A Callianetto hai stretto un legame speciale con il presidente Alberto Fassio, come vi eravate conosciuti?

È stato a Sabbionara, in Trentino, dopo una partita contro la squadra di mio padre. Callianetto faceva ancora la A2 e già lì Alberto mi chiese di venire a giocare ad Asti. Restò contrariato dalla mia risposta negativa, ma due anni dopo me lo propose di nuovo e dissi di sì. Doveva però fare la squadra che dicevo io e gli posi come condizione di giocare con Petroselli e Dellavalle. Mi accontentò e così nacque la squadra più forte in cui abbia mai militato.

Come siete riusciti a raggiungere un livello così alto?

Per i primi anni abbiamo avuto a disposizione una struttura incredibile. L’intero staff dell’Hasta Fisio, il dietologo della Juventus Calabrese, tre-quattro allenamenti a settimana. Abbiamo sviluppato una continuità e una precisione tecnica tali che quando uno di noi colpiva la pallina l’altro sapeva esattamente come giocare quella successiva.

In undici anni a Callianetto hai vinto tutto, ma come mai scenari e compagni di squadra sono cambiati più volte?

Alberto ha cominciato a cercare qualcosa in più della vittoria, amava la sfida. Nel 2008 la Federazione decise di adottare il sistema dei playoff solo per avere più chance di non vederci vincere ancora, ma Alberto non obiettò più di tanto. Voleva provare a far entrare il tamburello a Torino e si servì di un contatto con la Fiat. L’anno dopo decise di cambiare Andrea e Riccardo con Yohan Pierron e Samuel Valle, voleva rimettere tutto in discussione. Con loro e Stefania Mogliotti abbiamo lavorato tanto e siamo arrivati di nuovo a ottimi livelli.  

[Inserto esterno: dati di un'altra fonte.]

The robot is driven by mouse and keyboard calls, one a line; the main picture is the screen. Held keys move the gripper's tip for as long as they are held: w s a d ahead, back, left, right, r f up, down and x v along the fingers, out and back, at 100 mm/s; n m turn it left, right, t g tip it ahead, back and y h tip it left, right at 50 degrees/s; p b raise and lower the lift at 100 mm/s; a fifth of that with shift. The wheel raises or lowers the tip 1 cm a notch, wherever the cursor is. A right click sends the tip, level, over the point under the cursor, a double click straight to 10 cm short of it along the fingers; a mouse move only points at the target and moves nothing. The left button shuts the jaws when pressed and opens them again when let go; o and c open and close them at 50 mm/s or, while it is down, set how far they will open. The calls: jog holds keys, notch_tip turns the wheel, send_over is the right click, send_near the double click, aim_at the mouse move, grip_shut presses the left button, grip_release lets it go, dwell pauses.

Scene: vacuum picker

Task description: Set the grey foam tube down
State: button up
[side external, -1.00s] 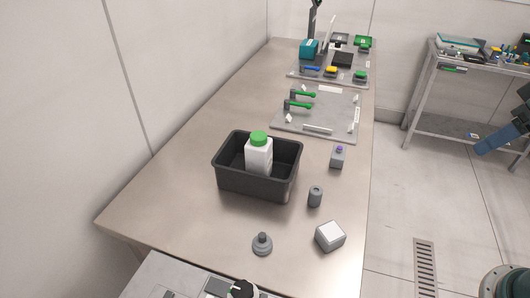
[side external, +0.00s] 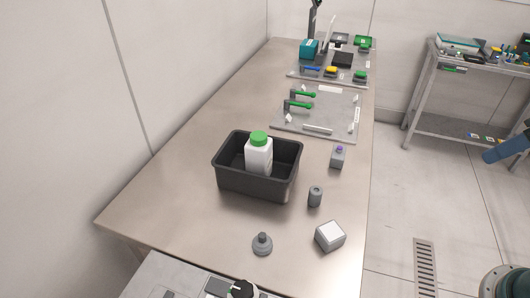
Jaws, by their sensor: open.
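The grey foam tube (side external: 315,197) stands upright on the steel table (side external: 190,160), with its dark hollow end facing up. It is just right of the black bin (side external: 255,185), apart from it, and nothing holds it. My gripper is out of the picture; only a blue part of my arm shows at the right edge, well away from the tube.
A white bottle with a green cap (side external: 259,153) stands in the bin. A grey box with a white top (side external: 330,236), a grey stepped knob (side external: 262,244) and a small purple-topped block (side external: 338,157) surround the tube. Fixture boards (side external: 318,112) lie further back. The table's left side is clear.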

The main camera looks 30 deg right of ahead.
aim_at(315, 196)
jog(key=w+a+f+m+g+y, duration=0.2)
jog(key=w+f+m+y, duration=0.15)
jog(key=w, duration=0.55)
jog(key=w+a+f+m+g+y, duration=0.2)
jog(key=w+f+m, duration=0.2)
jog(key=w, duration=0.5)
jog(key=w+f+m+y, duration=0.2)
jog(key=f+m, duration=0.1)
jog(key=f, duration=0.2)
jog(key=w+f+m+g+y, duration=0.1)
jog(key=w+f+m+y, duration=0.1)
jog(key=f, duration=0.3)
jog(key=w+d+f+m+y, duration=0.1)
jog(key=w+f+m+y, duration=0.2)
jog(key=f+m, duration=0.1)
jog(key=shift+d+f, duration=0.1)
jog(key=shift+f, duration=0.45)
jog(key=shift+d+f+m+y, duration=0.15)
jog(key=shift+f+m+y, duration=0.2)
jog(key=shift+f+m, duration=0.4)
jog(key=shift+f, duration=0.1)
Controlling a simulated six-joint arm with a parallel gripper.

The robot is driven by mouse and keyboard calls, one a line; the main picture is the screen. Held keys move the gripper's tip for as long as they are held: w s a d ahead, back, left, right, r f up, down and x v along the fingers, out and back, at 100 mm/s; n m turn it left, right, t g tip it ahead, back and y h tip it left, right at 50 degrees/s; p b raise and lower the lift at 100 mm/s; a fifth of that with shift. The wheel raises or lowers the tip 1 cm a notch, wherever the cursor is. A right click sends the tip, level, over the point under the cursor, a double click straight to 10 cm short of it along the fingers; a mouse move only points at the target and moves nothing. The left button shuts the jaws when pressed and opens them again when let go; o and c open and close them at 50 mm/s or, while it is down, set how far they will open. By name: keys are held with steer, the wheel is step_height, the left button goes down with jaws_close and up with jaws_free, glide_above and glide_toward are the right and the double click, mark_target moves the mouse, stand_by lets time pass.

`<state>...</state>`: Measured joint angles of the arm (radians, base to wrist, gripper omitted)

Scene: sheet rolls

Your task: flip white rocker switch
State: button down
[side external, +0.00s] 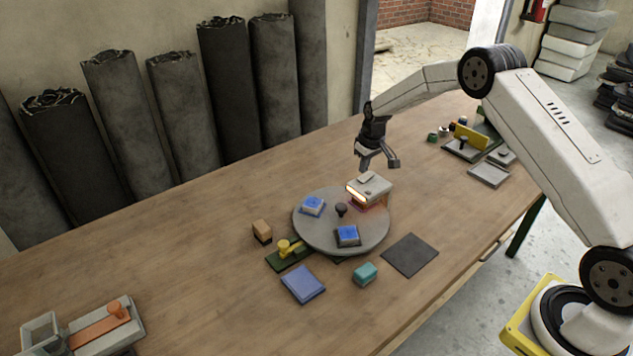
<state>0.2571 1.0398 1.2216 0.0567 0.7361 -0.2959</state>
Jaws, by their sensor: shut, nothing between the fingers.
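A pale box (374,189) with a glowing orange front strip stands at the back right of a round grey turntable (324,238). A small raised piece is on its top; I cannot tell clearly whether this is the white rocker switch. My gripper (378,166) points down just above and behind this box, apart from it as far as I can tell. It is shut and holds nothing. Two blue-topped blocks, one at the left (312,205) and one at the front (347,235), and a dark knob (341,209) are also on the turntable.
A green base with a yellow handle (287,248), a wooden block (262,231), a blue pad (303,284), a teal block (365,273) and a dark mat (410,254) surround the turntable. An orange-handled fixture (105,322) is at the front left. The left tabletop is mostly clear.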

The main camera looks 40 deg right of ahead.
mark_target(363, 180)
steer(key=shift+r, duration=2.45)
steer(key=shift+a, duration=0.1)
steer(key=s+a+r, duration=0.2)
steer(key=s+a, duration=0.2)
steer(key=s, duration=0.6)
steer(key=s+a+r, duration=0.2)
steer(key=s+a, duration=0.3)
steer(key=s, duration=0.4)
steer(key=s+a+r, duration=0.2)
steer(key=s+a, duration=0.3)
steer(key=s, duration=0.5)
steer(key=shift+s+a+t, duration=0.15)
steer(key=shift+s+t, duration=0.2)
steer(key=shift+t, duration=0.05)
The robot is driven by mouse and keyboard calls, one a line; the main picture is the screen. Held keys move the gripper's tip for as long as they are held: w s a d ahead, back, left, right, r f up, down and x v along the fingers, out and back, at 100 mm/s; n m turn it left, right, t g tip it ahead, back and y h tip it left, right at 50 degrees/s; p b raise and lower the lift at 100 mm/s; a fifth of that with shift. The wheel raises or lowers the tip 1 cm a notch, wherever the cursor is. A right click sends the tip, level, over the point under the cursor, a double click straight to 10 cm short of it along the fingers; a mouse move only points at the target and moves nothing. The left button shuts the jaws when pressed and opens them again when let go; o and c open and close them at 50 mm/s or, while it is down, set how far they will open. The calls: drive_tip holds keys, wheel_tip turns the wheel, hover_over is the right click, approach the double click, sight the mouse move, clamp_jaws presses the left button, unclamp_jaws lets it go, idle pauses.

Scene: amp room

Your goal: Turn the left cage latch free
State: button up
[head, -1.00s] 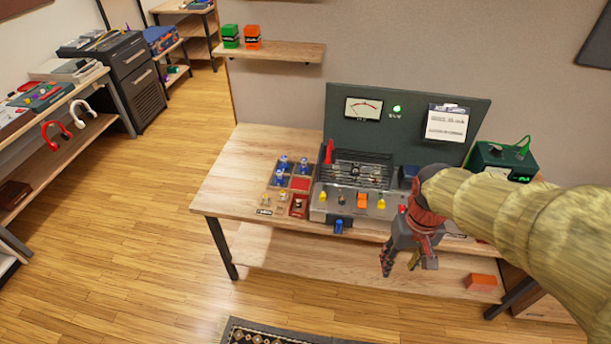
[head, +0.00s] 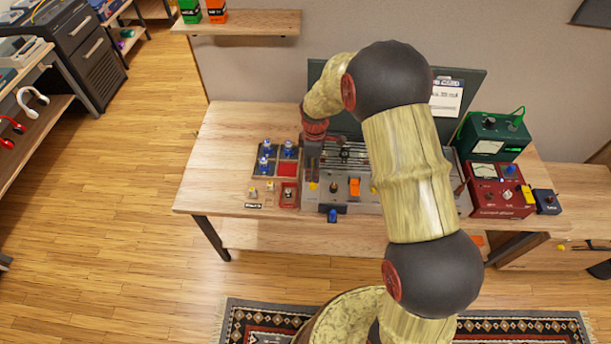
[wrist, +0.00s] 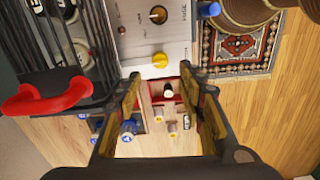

Come mai nel 2013 è poi finito tutto?

La crisi immobiliare seguita al 2008 si è fatta sentire. Alberto aveva una passione sfrenata e non ha mai voluto che nessun altro contribuisse. Ridimensionarsi non è mai stata un’opzione, o così o niente. Spesso per lui le cose erano o bianche o nere, ma per questo sport un uomo come lui è stato una fortuna. Quando sono andato a giocare a Castellaro mi ero fatto promettere che sarebbe poi venuto a vedermi ma non lo ha più fatto. Ricordo sempre con affetto la mamma Luigina e la sua famiglia.

Dopo gli anni a Castellaro sei passato al Solferino, che ambienti sono?

Solferino è una delle piazze più frizzanti del campionato. Come a Castellaro ho trovato una realtà con grandi potenzialità e dirigenti molto in gamba. 

Quest’anno al tuo fianco hai un compagno del passato come Yohan Pierron e il giovane mezzovolo Luca Marchidan. Prime impressioni? 

Yohan lo conosciamo. È un gran professionista, metodico, porta con lui una motivazione tanto forte da averlo spinto a lasciare la Francia. Il suo esempio ha alzato l’asticella della dedizione nel tamburello. Luca è pacato, ha passione, ascolta tanto e mi piace la mentalità che ha. Deve migliorare la velocità di piedi, ma ha un’ottima mano e credo diventerà fortissimo. Anzi, mi auguro che accada davvero presto.